→ What to work on:
Quote only the lines from the one containing "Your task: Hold" through the final line, both included, and omit the pictures.
★ ★ ★ ★ ★ ★ ★
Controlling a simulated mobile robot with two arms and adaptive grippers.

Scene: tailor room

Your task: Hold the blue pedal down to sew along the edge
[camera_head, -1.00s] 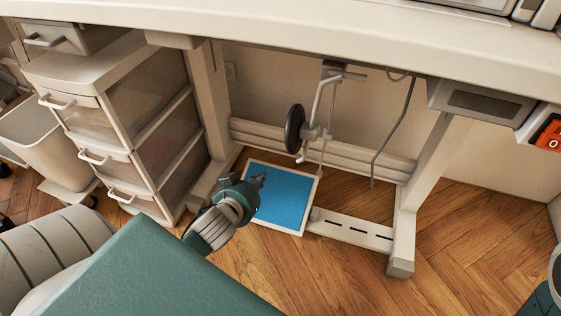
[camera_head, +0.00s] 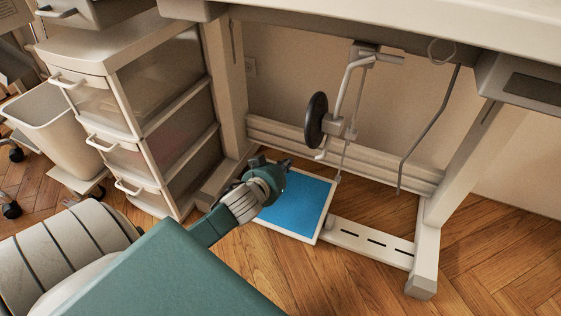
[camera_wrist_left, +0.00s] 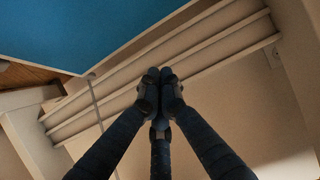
★ ★ ★ ★ ★ ★ ★
→ Output below:
Your task: Hold the blue pedal down to sew along the edge
[camera_head, -1.00s] 
[camera_head, +0.00s] 
[camera_wrist_left, +0.00s] 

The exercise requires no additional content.